> _SET TASK_
Copy the data exactly; pictures stay out of the copy.

> _SOURCE EXCERPT_
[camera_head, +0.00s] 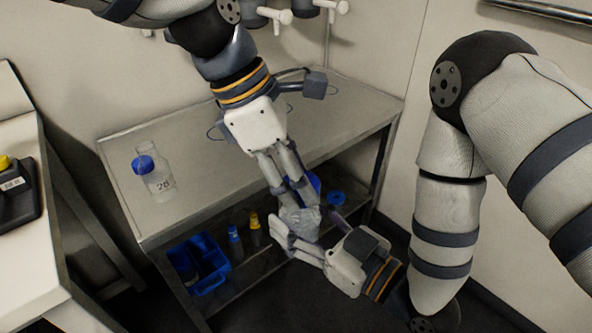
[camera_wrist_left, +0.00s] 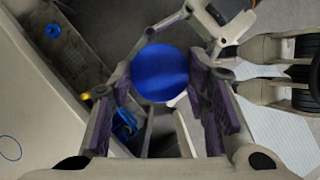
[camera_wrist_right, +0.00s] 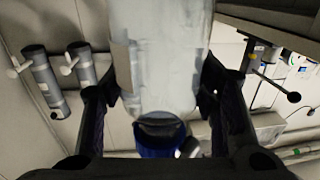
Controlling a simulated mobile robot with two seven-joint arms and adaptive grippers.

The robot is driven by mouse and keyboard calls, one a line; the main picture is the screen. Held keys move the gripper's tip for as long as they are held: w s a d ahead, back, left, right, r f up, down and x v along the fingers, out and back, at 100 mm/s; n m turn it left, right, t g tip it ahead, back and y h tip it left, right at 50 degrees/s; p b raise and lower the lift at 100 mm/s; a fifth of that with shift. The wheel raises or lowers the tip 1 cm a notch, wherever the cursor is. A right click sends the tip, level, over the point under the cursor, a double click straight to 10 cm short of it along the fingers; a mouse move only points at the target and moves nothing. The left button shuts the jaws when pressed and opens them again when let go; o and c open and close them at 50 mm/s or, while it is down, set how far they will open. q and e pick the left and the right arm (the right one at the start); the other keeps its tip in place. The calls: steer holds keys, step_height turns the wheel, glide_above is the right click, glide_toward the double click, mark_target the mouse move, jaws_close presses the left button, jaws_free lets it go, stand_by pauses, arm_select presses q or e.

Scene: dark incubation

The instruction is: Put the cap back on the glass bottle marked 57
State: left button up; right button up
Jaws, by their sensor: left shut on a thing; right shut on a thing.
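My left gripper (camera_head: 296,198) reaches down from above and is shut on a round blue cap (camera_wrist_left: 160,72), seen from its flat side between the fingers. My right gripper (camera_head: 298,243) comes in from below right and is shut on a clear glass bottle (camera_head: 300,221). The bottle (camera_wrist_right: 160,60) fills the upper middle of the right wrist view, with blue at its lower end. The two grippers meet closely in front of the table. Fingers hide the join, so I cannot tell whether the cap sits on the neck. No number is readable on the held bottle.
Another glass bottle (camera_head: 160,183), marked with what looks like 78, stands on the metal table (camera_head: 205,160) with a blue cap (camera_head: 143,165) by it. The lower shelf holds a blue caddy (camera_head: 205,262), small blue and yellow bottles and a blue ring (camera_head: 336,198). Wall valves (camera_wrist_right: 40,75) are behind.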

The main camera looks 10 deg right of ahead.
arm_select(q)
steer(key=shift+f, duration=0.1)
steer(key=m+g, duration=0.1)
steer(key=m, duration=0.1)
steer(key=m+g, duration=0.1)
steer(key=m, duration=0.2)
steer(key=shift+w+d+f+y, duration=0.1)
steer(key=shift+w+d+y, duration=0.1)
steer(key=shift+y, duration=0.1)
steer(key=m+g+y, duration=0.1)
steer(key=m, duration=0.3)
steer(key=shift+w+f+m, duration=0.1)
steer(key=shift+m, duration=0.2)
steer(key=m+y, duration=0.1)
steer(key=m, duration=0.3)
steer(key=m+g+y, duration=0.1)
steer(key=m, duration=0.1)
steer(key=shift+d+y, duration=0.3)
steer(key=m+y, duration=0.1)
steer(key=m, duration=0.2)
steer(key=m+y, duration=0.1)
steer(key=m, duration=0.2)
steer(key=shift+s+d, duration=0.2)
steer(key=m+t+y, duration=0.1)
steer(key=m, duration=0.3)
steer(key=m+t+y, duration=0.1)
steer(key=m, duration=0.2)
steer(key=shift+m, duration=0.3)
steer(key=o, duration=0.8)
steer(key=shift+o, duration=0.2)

> _ANSWER TO THIS TASK_
[camera_head, +0.00s] 
[camera_wrist_left, +0.00s] 
[camera_wrist_right, +0.00s] 
Controlling a simulated mobile robot with two seven-joint arms and adaptive grippers.

The robot is driven by mouse and keyboard calls, one a line; the main picture is the screen. Held keys move the gripper's tip for as long as they are held: w s a d ahead, back, left, right, r f up, down and x v along the fingers, out and back, at 100 mm/s; n m turn it left, right, t g tip it ahead, back and y h tip it left, right at 50 degrees/s; p b raise and lower the lift at 100 mm/s; a fifth of that with shift. The wheel raises or lowers the tip 1 cm a notch, wherever the cursor is. A right click sends the tip, level, over the point under the cursor, a double click straight to 10 cm short of it along the fingers; a mouse move only points at the target and moves nothing. The left button shuts the jaws when pressed and opens them again when let go; o and c open and close them at 50 mm/s or, while it is down, set how far they will open. q and e pick the left and the right arm (the right one at the start); the other keeps its tip in place. The calls: steer holds keys, step_height turns the wheel, glide_above is the right click, glide_toward the double click, mark_target the mouse move, jaws_close presses the left button, jaws_free lets it go, stand_by pauses, arm_select presses q or e.

Scene: dark incubation

The instruction is: Put the cap back on the glass bottle marked 57
State: left button up; right button up
Jaws, by their sensor: left shut on a thing; right shut on a thing.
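My left gripper (camera_head: 296,198) reaches down from above and is shut on a round blue cap (camera_wrist_left: 160,72), seen from its flat side between the fingers. My right gripper (camera_head: 298,243) comes in from below right and is shut on a clear glass bottle (camera_head: 300,221). The bottle (camera_wrist_right: 160,60) fills the upper middle of the right wrist view, with blue at its lower end. The two grippers meet closely in front of the table. Fingers hide the join, so I cannot tell whether the cap sits on the neck. No number is readable on the held bottle.
Another glass bottle (camera_head: 160,183), marked with what looks like 78, stands on the metal table (camera_head: 205,160) with a blue cap (camera_head: 143,165) by it. The lower shelf holds a blue caddy (camera_head: 205,262), small blue and yellow bottles and a blue ring (camera_head: 336,198). Wall valves (camera_wrist_right: 40,75) are behind.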

The main camera looks 10 deg right of ahead.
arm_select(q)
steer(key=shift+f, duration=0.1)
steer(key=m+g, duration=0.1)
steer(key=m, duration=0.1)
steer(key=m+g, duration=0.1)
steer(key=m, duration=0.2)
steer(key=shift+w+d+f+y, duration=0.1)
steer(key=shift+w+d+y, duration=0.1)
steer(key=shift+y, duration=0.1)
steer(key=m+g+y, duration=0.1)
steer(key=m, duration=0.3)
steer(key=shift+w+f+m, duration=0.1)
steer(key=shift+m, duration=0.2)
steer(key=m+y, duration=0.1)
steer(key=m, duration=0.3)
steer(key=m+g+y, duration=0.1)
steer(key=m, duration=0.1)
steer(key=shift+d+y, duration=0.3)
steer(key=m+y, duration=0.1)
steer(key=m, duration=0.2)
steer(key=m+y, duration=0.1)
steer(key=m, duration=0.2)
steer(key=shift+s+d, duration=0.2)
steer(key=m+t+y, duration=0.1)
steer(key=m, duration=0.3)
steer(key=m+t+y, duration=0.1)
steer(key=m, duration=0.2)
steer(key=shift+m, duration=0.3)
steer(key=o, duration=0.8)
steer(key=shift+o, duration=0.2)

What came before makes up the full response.